The goal is to understand people’s behavior. While this observational method may appear inefficient, it provides insights about the consumer context and allows direct observation of the consumer journey and use cases.
The aim of ethnographic research is to gain insights about the true value a product or service may have to the end-user
More deterministic research methods (such as asking questions) tend to "lead the witness" resulting in fabricated answers (trying to please the researcher or simply wishing to appear thoughtful) and often do not reflect the consumers true motivations. Traditional research often elicits a logical response where as what truly motivates people is emotion and deeper down still, their deeply ingrained personal identities and underlying personal model of the real world.
While expensive (because it is time consuming and requires employing skilled observers) it provides enormous value particularly solving the "we don't know what we don't know" problem.
Further, truly powerful marketing strategies and communication is based on appealing to people's primary motivations and not logic.
However, even if such powerful emotion based marketing is not needed, ethnographic research is useful for understanding the process via which people solve their daily problems through purchasing products or services. For example...
- To what extent do they rely on the internet to research options?
- Do they buy online or then visit a retail outlet?
- Do they make the decision by themselves or consult others?
- Are other products or services complementary to the use of the product?
- How long is a typical purchase cycle?
The list is endless.
Ethnographic research - people don't behave the way they say they do
Ethnographic research is a method of overcoming several traditional problems in research...
- People have false perceptions about themselves and when asked will present an idealized version of their behaviors and motivations.

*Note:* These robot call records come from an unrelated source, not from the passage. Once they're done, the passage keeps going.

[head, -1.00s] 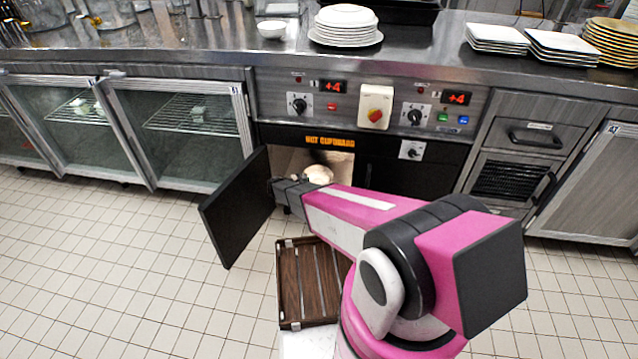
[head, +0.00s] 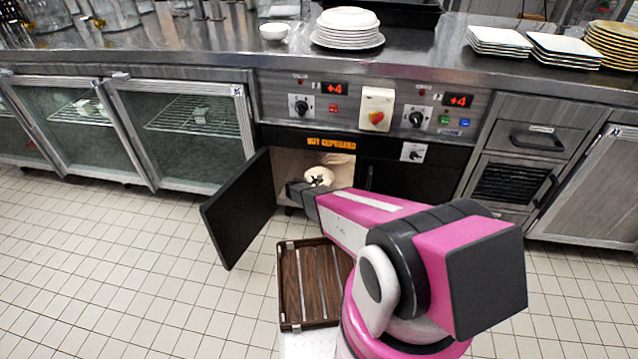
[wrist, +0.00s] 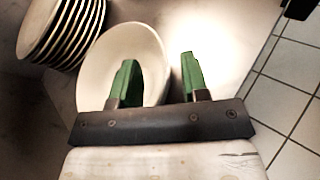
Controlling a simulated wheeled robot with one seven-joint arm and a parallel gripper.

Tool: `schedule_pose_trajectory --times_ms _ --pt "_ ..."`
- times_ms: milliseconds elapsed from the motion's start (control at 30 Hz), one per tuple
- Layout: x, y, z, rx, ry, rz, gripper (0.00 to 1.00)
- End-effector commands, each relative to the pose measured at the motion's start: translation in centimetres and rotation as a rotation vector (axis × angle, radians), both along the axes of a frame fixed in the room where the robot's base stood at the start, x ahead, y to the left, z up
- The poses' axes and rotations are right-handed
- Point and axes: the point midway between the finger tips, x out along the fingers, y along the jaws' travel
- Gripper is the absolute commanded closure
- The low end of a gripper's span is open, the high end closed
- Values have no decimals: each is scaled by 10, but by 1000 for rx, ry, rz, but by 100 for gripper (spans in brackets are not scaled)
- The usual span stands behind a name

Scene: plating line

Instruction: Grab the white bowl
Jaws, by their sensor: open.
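A white bowl (head: 320,171) sits inside the open hot cupboard below the counter. In the wrist view the bowl (wrist: 98,62) is close in front of my gripper (wrist: 160,60). My gripper is open, with two green fingers spread apart. The left finger overlaps the inside of the bowl in the picture, and the right finger is just outside its right rim. The rim appears between the fingers; I cannot tell whether either touches it. In the head view my wrist is at the cupboard opening and the fingers are small and dark against the bowl.
A stack of plates (wrist: 62,28) stands left of the bowl inside the cupboard. The cupboard door (head: 238,208) is swung open to the left. A wooden slatted tray (head: 290,285) is below. Another small white bowl (head: 273,32) and a plate stack (head: 347,38) are on the counter.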

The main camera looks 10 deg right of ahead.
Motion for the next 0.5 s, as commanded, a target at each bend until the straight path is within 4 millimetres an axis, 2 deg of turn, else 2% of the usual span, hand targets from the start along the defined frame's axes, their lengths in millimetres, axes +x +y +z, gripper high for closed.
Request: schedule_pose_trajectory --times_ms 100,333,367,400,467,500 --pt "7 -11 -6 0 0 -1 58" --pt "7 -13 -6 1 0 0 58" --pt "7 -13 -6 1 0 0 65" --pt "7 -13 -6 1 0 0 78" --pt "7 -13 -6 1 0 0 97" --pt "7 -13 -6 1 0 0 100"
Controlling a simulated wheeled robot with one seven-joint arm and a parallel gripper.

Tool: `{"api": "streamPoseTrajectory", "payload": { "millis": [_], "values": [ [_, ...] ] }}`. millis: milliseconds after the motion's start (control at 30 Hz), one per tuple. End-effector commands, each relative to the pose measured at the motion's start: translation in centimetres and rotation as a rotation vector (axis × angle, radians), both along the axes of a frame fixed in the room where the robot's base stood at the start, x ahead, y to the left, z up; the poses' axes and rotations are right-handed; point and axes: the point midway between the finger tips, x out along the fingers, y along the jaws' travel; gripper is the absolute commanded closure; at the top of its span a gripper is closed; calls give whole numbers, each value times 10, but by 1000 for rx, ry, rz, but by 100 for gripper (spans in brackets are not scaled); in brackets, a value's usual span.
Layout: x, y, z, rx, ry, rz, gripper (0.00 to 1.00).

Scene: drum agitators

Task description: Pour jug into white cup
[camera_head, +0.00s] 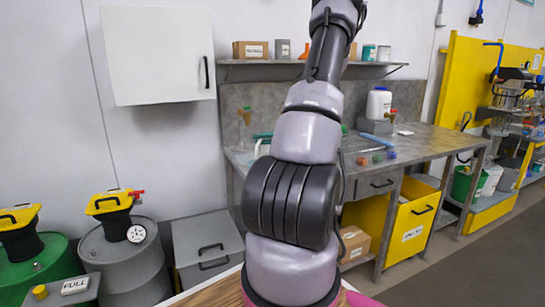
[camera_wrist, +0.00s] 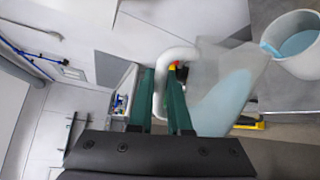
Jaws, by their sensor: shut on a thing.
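In the wrist view my gripper (camera_wrist: 160,90) has two teal fingers shut on the white handle of a translucent jug (camera_wrist: 222,102). Pale blue liquid shows inside the jug, in a wedge slanting up toward its far right side. The white cup (camera_wrist: 295,68) is at the upper right, beyond the jug's upper edge, with blue liquid inside. A small blue patch shows at the cup's left rim; I cannot tell whether it is a stream. In the head view my arm hides most of the gripper area, and jug and cup cannot be made out clearly.
A grey workbench (camera_head: 425,143) stands behind my arm, with a white bottle (camera_head: 378,103) and small coloured items on it. A shelf (camera_head: 250,62) with boxes and cans hangs above. Drums (camera_head: 125,255) stand at the left, under a white wall cabinet (camera_head: 155,55).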

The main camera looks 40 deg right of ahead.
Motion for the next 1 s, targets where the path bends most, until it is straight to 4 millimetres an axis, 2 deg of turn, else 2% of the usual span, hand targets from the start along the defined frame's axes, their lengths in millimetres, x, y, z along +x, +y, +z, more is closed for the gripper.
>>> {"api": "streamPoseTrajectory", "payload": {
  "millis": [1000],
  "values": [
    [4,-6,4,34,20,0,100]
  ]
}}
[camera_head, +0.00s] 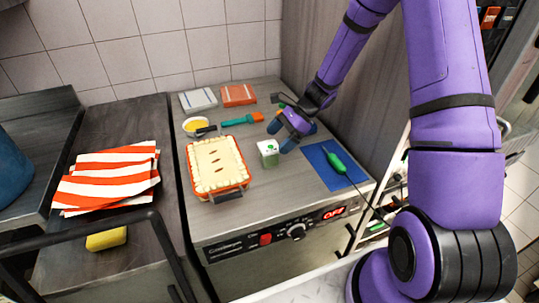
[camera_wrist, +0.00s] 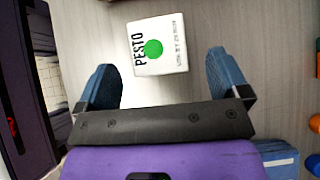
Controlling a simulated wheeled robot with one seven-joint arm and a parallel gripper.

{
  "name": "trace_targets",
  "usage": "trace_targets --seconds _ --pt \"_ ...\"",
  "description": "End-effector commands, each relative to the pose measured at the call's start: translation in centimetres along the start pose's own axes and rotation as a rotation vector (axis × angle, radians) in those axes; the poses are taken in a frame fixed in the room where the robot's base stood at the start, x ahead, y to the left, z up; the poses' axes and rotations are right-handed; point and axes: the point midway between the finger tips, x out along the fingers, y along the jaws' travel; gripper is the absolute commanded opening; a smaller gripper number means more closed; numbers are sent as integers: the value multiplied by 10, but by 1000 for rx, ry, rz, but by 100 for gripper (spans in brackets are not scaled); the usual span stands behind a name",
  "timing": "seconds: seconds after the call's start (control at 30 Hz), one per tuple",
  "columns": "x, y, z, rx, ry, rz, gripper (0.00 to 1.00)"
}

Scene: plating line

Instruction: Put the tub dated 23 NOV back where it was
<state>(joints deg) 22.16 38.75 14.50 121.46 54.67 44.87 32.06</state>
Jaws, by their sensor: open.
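A small white tub (camera_head: 268,152) with a green dot stands on the grey worktop, right of the pie dish. In the wrist view the tub (camera_wrist: 160,45) shows a label reading PESTO, with a small use-by line that is hard to read. My gripper (camera_head: 289,131) is low over the worktop, just behind and to the right of the tub in the head view. In the wrist view its two blue fingers (camera_wrist: 162,75) are apart with nothing between them. The tub lies just beyond the fingertips, apart from them.
A pie dish (camera_head: 240,184) stands left of the tub. A yellow-filled bowl (camera_head: 196,126), an orange-and-blue brush (camera_head: 240,119) and folded cloths (camera_head: 238,95) lie behind. A green corded tool (camera_head: 336,162) rests on a blue mat (camera_head: 320,172) at right. Worktop in front is clear.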

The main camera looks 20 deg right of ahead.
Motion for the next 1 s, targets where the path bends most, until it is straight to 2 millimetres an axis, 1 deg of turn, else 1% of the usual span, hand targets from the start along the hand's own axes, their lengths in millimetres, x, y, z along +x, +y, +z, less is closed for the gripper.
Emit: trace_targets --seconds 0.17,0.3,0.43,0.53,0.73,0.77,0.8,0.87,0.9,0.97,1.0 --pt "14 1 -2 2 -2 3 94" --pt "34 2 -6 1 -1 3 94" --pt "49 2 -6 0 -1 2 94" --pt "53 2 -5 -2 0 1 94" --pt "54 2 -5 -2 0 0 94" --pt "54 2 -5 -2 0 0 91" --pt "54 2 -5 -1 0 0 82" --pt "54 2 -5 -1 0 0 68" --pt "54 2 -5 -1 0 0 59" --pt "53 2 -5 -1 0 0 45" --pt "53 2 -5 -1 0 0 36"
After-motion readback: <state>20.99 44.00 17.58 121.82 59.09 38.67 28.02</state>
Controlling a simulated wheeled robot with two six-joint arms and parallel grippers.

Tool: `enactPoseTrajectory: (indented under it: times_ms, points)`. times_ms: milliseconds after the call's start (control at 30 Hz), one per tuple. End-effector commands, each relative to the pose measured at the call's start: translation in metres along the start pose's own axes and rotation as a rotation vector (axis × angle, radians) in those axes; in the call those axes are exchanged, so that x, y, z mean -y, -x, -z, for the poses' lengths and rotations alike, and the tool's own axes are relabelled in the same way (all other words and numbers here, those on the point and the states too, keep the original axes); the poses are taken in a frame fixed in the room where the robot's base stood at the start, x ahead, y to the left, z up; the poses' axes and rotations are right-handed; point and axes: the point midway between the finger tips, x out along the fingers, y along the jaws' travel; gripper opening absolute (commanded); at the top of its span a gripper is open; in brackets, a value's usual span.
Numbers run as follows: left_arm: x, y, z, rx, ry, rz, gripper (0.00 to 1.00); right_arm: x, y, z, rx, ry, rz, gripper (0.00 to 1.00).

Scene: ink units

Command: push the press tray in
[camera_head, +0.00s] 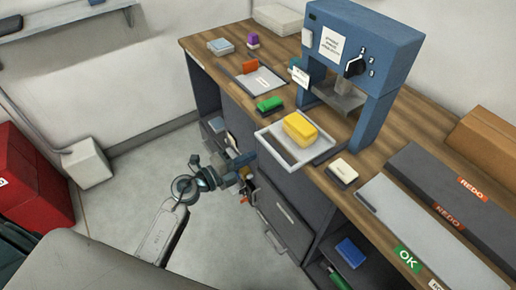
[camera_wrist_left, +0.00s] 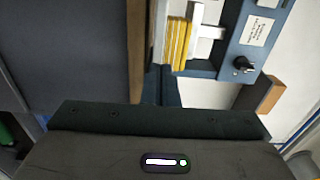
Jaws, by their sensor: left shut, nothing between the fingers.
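The blue press (camera_head: 378,40) stands on the wooden bench. Its white press tray (camera_head: 322,154) sticks out at the bench's front edge with a yellow block (camera_head: 300,128) on it. In the left wrist view, turned sideways, the yellow block (camera_wrist_left: 177,42) and the blue press (camera_wrist_left: 258,38) show beyond my dark gripper body. My left gripper (camera_head: 246,182) is shut and empty, in front of the cabinet, left of and lower than the tray, apart from it. Its fingertips are small and hard to make out. My right gripper is out of view.
A green block (camera_head: 270,104) and an orange piece on a board (camera_head: 262,82) lie left of the tray. A pale block (camera_head: 342,171) sits to its right. Long bins marked REDO (camera_head: 425,180) and OK (camera_head: 385,205) lie farther right. The floor (camera_head: 130,185) is open at left.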

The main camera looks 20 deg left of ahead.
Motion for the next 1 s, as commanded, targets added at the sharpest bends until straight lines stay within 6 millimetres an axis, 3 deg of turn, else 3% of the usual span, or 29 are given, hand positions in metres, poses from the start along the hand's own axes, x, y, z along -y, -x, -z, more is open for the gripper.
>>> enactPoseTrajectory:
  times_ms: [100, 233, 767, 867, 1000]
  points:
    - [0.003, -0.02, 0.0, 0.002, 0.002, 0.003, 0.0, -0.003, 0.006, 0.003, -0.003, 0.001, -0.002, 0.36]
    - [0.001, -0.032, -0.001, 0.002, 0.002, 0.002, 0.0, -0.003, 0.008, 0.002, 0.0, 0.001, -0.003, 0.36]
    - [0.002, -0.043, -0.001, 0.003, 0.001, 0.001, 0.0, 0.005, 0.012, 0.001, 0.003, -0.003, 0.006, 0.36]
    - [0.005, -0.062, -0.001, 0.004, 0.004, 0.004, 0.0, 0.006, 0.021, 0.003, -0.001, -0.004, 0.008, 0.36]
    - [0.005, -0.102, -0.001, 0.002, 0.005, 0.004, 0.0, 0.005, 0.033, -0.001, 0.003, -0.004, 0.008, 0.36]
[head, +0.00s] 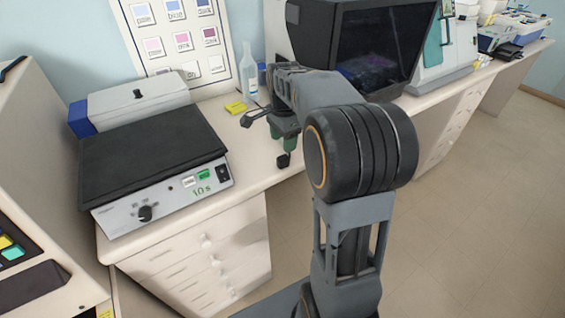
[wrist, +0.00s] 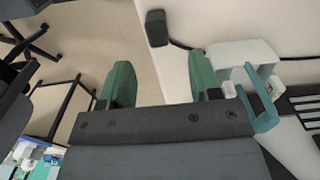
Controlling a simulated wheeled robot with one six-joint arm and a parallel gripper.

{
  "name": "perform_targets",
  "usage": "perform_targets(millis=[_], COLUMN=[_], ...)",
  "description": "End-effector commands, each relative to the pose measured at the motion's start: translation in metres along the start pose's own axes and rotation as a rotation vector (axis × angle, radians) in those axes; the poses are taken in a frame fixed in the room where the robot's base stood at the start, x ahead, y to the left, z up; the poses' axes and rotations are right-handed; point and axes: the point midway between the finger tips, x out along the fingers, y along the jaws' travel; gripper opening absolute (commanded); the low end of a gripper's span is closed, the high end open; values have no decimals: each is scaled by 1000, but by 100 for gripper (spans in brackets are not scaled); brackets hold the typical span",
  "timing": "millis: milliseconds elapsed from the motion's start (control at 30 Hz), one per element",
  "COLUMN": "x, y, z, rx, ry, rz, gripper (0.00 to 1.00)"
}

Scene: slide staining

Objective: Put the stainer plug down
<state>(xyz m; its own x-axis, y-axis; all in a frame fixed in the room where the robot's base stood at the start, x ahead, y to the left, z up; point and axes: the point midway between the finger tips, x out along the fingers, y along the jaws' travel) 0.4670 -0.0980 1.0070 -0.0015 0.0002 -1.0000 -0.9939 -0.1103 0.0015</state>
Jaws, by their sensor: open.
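The stainer plug is a small black block (wrist: 157,28) with a black cable leading off to the right in the wrist view. It sits at the edge of the white bench, just beyond my fingertips, with clear space between them and it. In the head view, a small black block (head: 283,160) shows at the bench's front edge, just below my gripper. My gripper (wrist: 160,64) is open, with its two green fingers apart and nothing between them. In the head view, my gripper (head: 288,138) points down and is partly hidden by my arm.
A white device with a teal handle (wrist: 262,105) stands right of my fingers in the wrist view. In the head view, a black-topped instrument (head: 150,145) stands left, a dark-screened machine (head: 375,45) behind my arm, and a clear bottle (head: 249,75) near the wall.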

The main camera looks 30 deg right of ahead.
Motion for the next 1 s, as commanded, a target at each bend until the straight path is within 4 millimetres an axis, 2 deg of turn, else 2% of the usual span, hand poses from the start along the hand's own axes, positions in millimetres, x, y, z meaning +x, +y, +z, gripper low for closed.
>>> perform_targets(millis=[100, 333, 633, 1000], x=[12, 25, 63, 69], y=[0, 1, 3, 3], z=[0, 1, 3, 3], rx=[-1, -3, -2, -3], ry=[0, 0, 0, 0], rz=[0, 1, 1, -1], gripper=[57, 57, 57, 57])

- People often can't remember details about their consumer journey's and to satisfy the researcher's question will confabulate.
- And, even if people perfectly understand their true actions or motivations, they are not likley to reveal them to others. And this isn't necessarily about embarrassing or private matters - (for example) not wanting people to know despite undertaking extensive research into a product , they ignored all that and chose the red one because they like red.